In decision theory, condition $ \beta $ is defined as follows: If $a,b \in A \subset B, a, b \in C(A)$, and $b \in C(B)$, then $a \in C(B) $. $C(.)$ here is the choice correspondence of a decision maker from a set.
The decision maker has in mind a complete directed graph $\rightarrow$. If the set A contains an element $a$ such that $a \rightarrow x$ for all $ x \in A − \{a\} $, then $C(A) = \{a\}$. Otherwise, $C(A) = A$. Unless $\rightarrow$ is transitive, the correspondence satisfies condition $\beta$.
I don't understand why this is true. For example, I have a counterexample: for $A \subset B$, $x$ is connected to all elements in B and it is the only element to be so, which makes $C(B) = \{x\}$. Consider another element $y$ that is connected to all elements in $A$. However, since $x$ is connected to all elements in B, it is also connected to all elements in A. Since there are two elements (not one) in A that satisfy the results , $C(A) = A$, which also includes $x$ and $y$. However, $y \notin C(B)$. Where did I go wrong?
I understand "complete directed graph" here to be meant as follows: take a complete graph, and orient each edge as you like. (In other words, a tournament.) In such a case, it is impossible to have $v \to w$ and $w \to v$ at the same time.
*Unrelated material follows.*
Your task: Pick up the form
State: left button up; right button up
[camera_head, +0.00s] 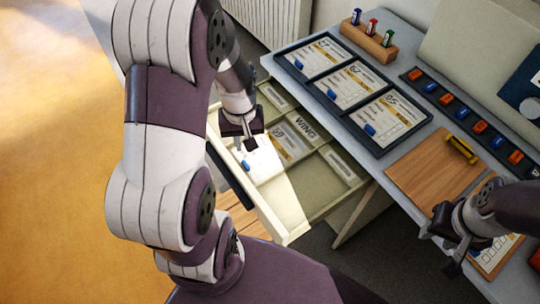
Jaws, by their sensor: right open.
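A white printed form (500,248) with a grid of boxes lies on a small wooden board at the lower right, partly hidden by my right arm. My right gripper (453,250) is open and empty, just left of that form. Other forms lie in a dark three-part tray: one at the left (312,56), one in the middle (350,85) and one at the right (393,120), each with a blue tab. My left gripper (243,135) hangs over the open drawer; its finger gap is unclear. White paper (262,162) lies below it in the drawer.
The open drawer (292,222) has several compartments with printed cards, one reading "WING". A wooden clipboard (420,172) with a yellow clip lies bare on the desk. A wooden block (368,43) holds three coloured stamps. A dark strip (470,115) carries red and blue pieces.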

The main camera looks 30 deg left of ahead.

The proposed counterexample does not work, because we cannot have two elements $x \in A$ and $y \in A$ such that $x \to a$ for all $a \in A - \{x\}$ and $y \to a$ for all $a \in A - \{y\}$. If this were true, then we would have to have $x \to y$ and $y \to x$, which is impossible. In general, for any tournament and any set of vertices $A$, exactly one of the two cases holds:
Here is a proof that the choice correspondence $C$ defined from a tournament always satisfies condition $\beta$.
Suppose we have two sets $A, B$ with $A \subset B$. If $C(A) = A$ and $C(B)=B$, then condition $\beta$ definitely holds for all $a,b \in C(A)$. If $|C(A)|=1$, then condition $\beta$ holds trivially: there are no pairs $a,b \in C(A)$ for it to apply to. Therefore the only case we can be worried about is the case that $C(A)=A$, but $C(B) = \{x\}$ for some $x \in B$.
What does such a situation mean? It means that $x \to b$ for all $b \in B - \{x\}$. In particular, if $x$ were an element of $A$, because $x \to a$ for all $a \in A-\{x\}$, we'd conclude that $C(A) = \{x\}$ as well. But we're assuming $C(A) = A$, so we conclude that $x$ cannot be an element of $A$. In particular, $x \notin C(A)$, because $x \notin A$.
Therefore condition $\beta$ still holds for the sets $A$ and $B$. It holds because there cannot be $a,b \in C(A)$ with $b \in C(B)$ as well: $b \in C(B)$ can only happen if $b=x$, but $b \in C(A)$ is incompatible with $b=x$.
As a side note, the claim is "unless $\to$ is transitive, $C(\cdot)$ satisfies condition $\beta$", but it satisfies condition $\beta$ if $\to$ is transitive as well. For a transitive tournament, we can number the vertices $x_1, x_2, \dots, x_n$ such that $x_i \to x_j$ whenever $i < j$. In this case, for every set $A$, there will be a vertex $x \in A$ such that $x \to a$ for all $a \in A-\{x\}$: it will be the vertex with the smallest label. Therefore $|C(A)|=1$ for all sets $A$, and condition $\beta$ holds trivially: there are no pairs $a,b$ for it to apply to.